Picture of Oskar Schindler

Holocaust scholar, Louis Bülow describes Schindler this way: “To 1,200 Jews a womanizing, heavy-drinking, German-Catholic industrialist and Nazi Party member named Oskar Schindler was all that stood between them and death at the hands of the Nazis…Today there are more than 8,500 descendants of his Jews living in the U.S., Europe and Israel.” Schindler’s imperfections serve to demonstrate how an ordinary person has the potential to do something extraordinary.[1]

To prepare for this writing, I studied m, heroany online articles, watched Steven Spielberg’s movie, Schindler’s List, and read portions of Schindler’s Ark by Thomas Keneally, the book on which Spielberg’s movie was based.

My impression was that life was a game to him. He was impulsive, living in the moment. Though a gambler and partying with the SS, he had a tenderness that remained hidden until he was transformed by witnessing the horrors of what was being done to the Jewish people.

In the core of his being lived a decent man. He was a Nazi, but not swayed by the hateful mentality of the Nazi’s around him. In some ways, he became more of a Jew than a Nazi.

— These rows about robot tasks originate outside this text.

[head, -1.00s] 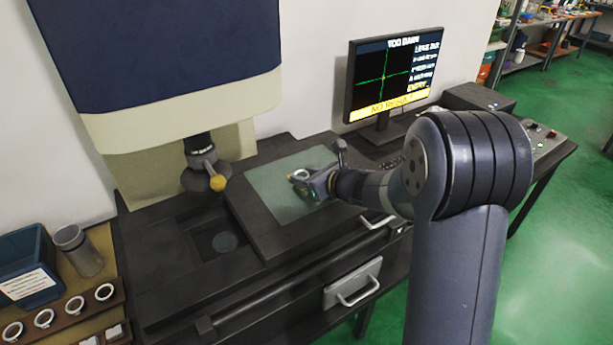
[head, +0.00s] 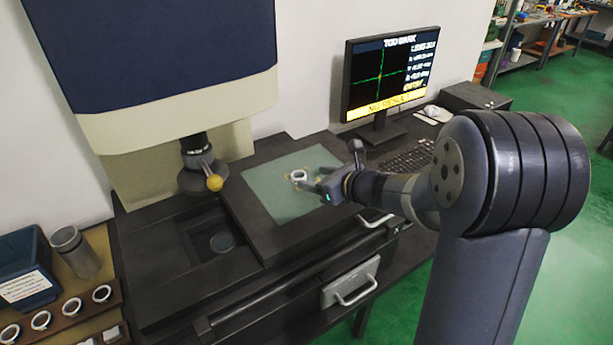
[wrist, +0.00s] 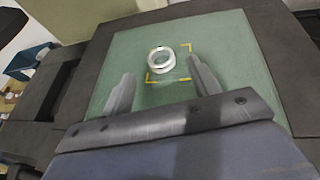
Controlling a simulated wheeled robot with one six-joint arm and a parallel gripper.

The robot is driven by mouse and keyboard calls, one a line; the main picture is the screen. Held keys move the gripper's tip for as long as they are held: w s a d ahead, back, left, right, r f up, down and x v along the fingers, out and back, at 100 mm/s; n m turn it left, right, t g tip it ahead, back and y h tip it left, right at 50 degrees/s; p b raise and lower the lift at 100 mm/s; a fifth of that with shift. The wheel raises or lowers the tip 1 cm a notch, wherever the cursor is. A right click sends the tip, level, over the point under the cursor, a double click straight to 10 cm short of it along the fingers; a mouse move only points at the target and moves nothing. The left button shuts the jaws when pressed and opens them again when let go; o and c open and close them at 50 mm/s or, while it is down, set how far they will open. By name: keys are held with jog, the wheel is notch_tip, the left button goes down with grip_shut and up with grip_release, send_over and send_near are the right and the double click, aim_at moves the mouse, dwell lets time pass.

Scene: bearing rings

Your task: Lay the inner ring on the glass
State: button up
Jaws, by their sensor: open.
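The inner ring (head: 298,175), a small silvery ring, lies flat on the pale green glass (head: 262,188) of the measuring stage. In the wrist view the ring (wrist: 161,61) sits within yellow corner marks on the glass (wrist: 118,52), close to their upper left part. My gripper (head: 308,186) is just right of the ring in the head view. In the wrist view its two fingers (wrist: 160,80) are spread apart, with the ring beyond their tips and nothing between them.
A machine column with a lens and yellow knob (head: 214,183) overhangs the stage's left side. A monitor (head: 390,75) stands behind at right. A rack with several rings (head: 72,308), a blue bin (head: 25,268) and a metal cup (head: 75,250) are at lower left.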

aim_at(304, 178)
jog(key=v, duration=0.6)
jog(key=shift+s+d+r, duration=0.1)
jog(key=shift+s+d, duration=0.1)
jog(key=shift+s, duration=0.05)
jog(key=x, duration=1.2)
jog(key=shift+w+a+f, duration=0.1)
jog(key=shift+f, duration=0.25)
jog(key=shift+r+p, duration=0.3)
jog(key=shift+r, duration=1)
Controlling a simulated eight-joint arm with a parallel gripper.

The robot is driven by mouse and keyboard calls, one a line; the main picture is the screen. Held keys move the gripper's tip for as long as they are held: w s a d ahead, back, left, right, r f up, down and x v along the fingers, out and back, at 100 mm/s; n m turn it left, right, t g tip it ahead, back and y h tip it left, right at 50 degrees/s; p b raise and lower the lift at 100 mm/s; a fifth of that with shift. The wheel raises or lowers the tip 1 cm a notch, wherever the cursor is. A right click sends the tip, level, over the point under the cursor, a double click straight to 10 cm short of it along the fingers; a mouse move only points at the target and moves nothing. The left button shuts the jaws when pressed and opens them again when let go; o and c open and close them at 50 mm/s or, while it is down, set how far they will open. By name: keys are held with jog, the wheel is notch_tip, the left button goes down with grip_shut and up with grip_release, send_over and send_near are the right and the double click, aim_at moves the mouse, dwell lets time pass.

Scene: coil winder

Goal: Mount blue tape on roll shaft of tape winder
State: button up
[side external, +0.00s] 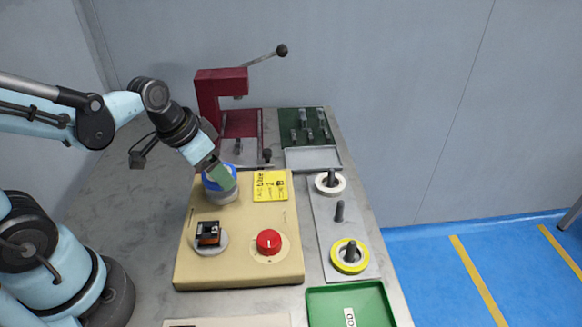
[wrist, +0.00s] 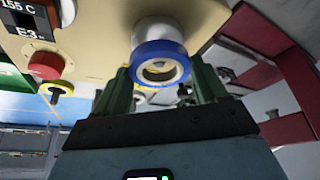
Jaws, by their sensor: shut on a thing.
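The blue tape (side external: 211,184) is a ring with a white core, held at the upper end of the pale round roll shaft (side external: 221,196) at the back left of the beige tape winder (side external: 240,274). My gripper (side external: 221,176) reaches down from the upper left with green fingers shut on the tape. In the wrist view the blue tape (wrist: 143,75) sits between the fingers (wrist: 160,86), lined up with the pale shaft (wrist: 158,30) behind it. I cannot tell whether the tape is around the shaft or only against its end.
A peg plate (side external: 318,220) at the right holds a white tape (side external: 322,187), a bare middle peg (side external: 339,211) and a yellow tape (side external: 338,264). A red lever press (side external: 221,82) stands behind. A green tray (side external: 325,307) is in front.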

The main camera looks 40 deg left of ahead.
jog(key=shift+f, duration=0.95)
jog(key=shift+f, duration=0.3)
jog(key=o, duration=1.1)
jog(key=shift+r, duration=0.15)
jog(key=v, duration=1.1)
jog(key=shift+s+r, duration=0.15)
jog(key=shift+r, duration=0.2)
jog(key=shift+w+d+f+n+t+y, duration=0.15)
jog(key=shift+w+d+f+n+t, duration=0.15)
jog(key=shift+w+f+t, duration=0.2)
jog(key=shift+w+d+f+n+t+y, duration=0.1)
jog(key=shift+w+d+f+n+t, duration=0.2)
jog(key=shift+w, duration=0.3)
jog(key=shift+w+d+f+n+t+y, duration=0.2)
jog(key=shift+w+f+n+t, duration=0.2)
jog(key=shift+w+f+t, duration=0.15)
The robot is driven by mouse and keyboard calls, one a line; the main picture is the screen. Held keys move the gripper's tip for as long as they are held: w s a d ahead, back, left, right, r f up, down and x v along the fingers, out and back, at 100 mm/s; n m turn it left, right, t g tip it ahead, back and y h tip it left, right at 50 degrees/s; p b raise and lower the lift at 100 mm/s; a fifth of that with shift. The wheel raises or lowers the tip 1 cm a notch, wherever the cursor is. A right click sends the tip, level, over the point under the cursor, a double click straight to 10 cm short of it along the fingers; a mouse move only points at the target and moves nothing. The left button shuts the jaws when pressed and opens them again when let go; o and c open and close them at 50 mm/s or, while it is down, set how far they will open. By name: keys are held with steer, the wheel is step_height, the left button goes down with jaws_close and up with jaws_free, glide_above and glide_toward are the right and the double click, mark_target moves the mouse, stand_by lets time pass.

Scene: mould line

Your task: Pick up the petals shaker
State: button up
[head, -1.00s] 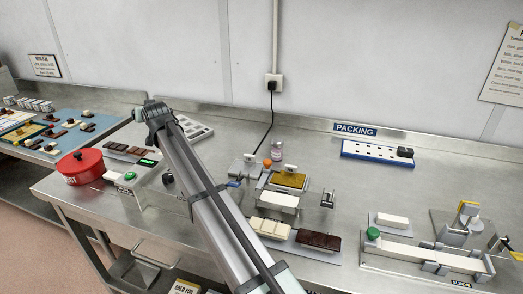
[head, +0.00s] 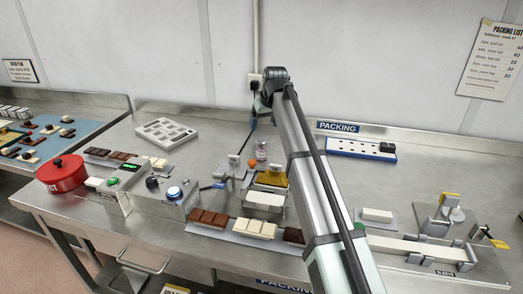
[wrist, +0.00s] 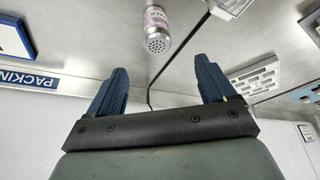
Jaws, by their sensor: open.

Much has been said about Oskar’s cheating on his wife while having two or three mistresses. In his book, Thomas Keneally describes it this way: “…if you wanted to talk to Oskar about fidelity, a look of childlike and authentic bewilderment entered his eyes, as if you were proposing some concept like relativity which could be understood only if the listener had five hours to sit still and concentrate. Oskar never had five hours and never understood.” [2]

Schindler was not a follower. He was not afraid to stand alone—not drawn in by the masses. He remembered what it was to be part of the human race, an equal with others. As human as the Jews, as human as the Nazis.

What made a person of such low morality decide to care so much about people not his own to risk his life and all his fortune for them, saving them from the gas chambers? It shows how we mustn’t underestimate anyone. His story shows that Oskar was far from what he seemed to be on the surface.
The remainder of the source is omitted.